Abigail by Magda Szabó (transl. Len Rix): Coming of age in 1940s Hungary

Cover imageI’ve yet to read Magda Szabó’s The Door despite having enjoyed both Katalin Street and Iza’s Ballad. Abigail is very different from either of those, not least in its length, but it comes billed as the most popular of her novels in her native Hungary. Set in a girls’ boarding school, it’s about Gina whose officer father sends her away to the other side of the country in 1943 on the eve of the German occupation.
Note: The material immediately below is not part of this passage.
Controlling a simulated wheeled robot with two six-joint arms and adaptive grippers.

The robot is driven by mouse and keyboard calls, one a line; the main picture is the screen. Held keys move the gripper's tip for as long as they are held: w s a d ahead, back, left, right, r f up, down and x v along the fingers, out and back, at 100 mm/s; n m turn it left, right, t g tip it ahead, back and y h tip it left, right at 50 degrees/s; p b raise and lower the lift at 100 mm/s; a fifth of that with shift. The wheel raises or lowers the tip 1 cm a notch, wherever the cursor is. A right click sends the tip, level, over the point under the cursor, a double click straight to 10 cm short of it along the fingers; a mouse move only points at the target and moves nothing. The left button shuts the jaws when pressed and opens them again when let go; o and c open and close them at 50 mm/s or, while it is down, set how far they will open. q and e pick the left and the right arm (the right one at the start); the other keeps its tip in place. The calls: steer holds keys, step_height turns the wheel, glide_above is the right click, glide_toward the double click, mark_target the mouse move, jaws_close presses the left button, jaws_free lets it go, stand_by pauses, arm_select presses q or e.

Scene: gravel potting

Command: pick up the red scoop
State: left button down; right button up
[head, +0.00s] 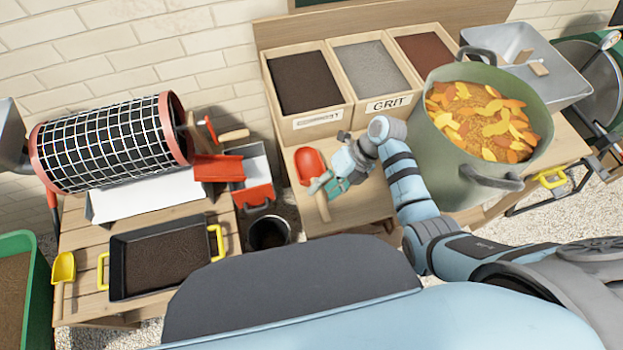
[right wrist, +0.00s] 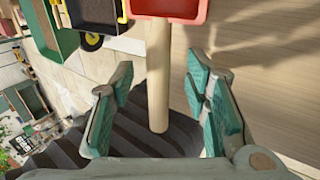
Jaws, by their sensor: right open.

Fifteen-year-old Gina has a head full of glamour and romance, spending much of her time with her frivolous aunt, cultivating her crush on a lieutenant. Inexplicably, her beloved father has decided to send her to a strict Protestant boarding school, squatting on the edges of a town that resents it. At first, Gina enjoys being feted as a novelty, thinking herself superior to these provincial girls intent on finding ways around their school’s draconian rules. When she carelessly lets slip one of their more arcane rituals, Gina feels the full force of her schoolmates’ fury. Desperate to escape, she devises a plan which ends in failure. Perhaps she should leave a note in Abigail’s pitcher, another ritual she’s sneeringly dismissed, but which has resulted in surprising results for other girls. When her father suddenly appears, she’s faced with a sobering reality. He brings news which chimes more with the dissident placards left around the town proclaiming the war a disaster than the school’s resolute patriotism, telling her that the secrecy of her whereabouts is paramount to her safety. Gina realises she must make the best of things, finding her way back into the affections of her schoolmates and devising entertainments that frequently land her in trouble. Life outside the walls of school becomes more dangerous as the Germans set their sights on occupying Hungary. Things come to a head when Gina’s cover is blown but Abigail comes to the rescue.

According to its press release, Abigail is the most celebrated of Szabó’s novels in her homeland – it’s even been adapted into a rock opera, still performed in Budapest, apparently, which is slightly mind-boggling. It’s told from Gina’s perspective, many years after the tumultuous six months in which she learnt that appearances can be deceptive. Szabó summons up the claustrophobia of boarding school life vividly – the spitefulness of adolescent young girls, bored and forced into piety, or the semblance of it, is painfully believable. Their tiny, tightly controlled world is in stark contrast to the bloody drama unfolding in their country, most evocatively demonstrated as the girls watch a train full of soldiers, bound for the front. Szabó tells her story well, pulling its thread of tension taut as Gina’s danger becomes apparent and neatly tying up loose ends in its final chapter. Not my favourite of her novels, but certainly well worth reading.

Maclehose Press: London 2020 9780857058485 448 pages Paperback

20 thoughts on “Abigail by Magda Szabó (transl. Len Rix): Coming of age in 1940s Hungary”

  1. I’ve yet to catch the Szabo bug, but it’s probably only a matter of time! I do like the sound the sound of this one, especially the sense of claustrophobia and tension you describe. Definitely one to consider in the future…

  2. What is it about boarding school stories? I’ve been collecting a little list of contenders for a mini-project and even though I know I would have been a terrible boarding school student (even had that ever been an option for me) I remain fascinated. I can’t recall, have you read Mona Awad’s Bunny? More college campus (and not even accurately that) than boarding school, but it was on my mini-project list too (haven’t read any of the others): delightfully writerish and strange. I have a feeling Szabo is an author I will enjoy immensely.

    1. There does seem to be a little trend in novels set in boarding schools at the moment – Oligarchy, Abigail and The Temple House Vanishing which I’ll be reviewing later in the month spring to mind. I’ve not read Bunny but I’m sure I saw it mentioned recently (perhaps in passing on your blog?). My partner went to boarding school and I know from listening to him that I’d have detested it.